On Thu, Jul 12, 2001 at 10:32:15AM +0200, Gabriel Dos Reis wrote:
> Andrew Snare <ASnare@allshare.nl> writes:
> | Just looking at this patch at face value, I would have thought that
> | __str.data() would be better to use in this situation. Without referring
> | to the exact wording of the standard, I would argue that the results of
> | c_str() are undefined if the string contains NUL characters -- it does,
> | after all, return a C-style string which is NUL-terminated (and thus
> | one could argue nothing after that NUL is valid).
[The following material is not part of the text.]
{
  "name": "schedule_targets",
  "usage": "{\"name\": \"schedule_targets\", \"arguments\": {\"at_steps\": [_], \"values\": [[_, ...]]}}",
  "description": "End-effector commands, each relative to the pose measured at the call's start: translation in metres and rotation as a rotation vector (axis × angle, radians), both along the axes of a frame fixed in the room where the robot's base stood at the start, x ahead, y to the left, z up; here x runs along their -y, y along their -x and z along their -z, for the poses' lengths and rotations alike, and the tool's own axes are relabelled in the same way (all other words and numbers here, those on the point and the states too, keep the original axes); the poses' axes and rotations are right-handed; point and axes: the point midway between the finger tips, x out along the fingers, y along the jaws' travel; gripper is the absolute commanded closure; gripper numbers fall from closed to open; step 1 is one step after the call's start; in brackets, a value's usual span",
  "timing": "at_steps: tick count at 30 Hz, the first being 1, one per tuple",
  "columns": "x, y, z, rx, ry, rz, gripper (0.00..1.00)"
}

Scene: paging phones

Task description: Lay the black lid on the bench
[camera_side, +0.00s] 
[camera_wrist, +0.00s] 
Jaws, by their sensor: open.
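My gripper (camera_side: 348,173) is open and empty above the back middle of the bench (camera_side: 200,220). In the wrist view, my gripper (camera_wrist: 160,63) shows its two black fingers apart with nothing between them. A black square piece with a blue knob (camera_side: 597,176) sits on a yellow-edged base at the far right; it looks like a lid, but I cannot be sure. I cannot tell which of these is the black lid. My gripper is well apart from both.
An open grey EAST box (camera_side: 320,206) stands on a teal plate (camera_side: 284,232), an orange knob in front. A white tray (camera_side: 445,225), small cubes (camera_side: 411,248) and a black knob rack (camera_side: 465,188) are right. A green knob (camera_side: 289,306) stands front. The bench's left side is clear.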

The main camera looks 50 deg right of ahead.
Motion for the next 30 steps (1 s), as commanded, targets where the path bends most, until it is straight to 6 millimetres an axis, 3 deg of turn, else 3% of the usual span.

On the other hand,
> | data() specifically returns the string data as-is, and doesn't bother
> | to NUL-terminate it.

Since we're talking about NUL characters in the middle of the data,
I would argue that it's a meaningless distinction.  Whether the data is
NUL-terminated or not won't matter, since strlen() only reads to the first
NUL, not the second/third/Nth NUL which terminates the data.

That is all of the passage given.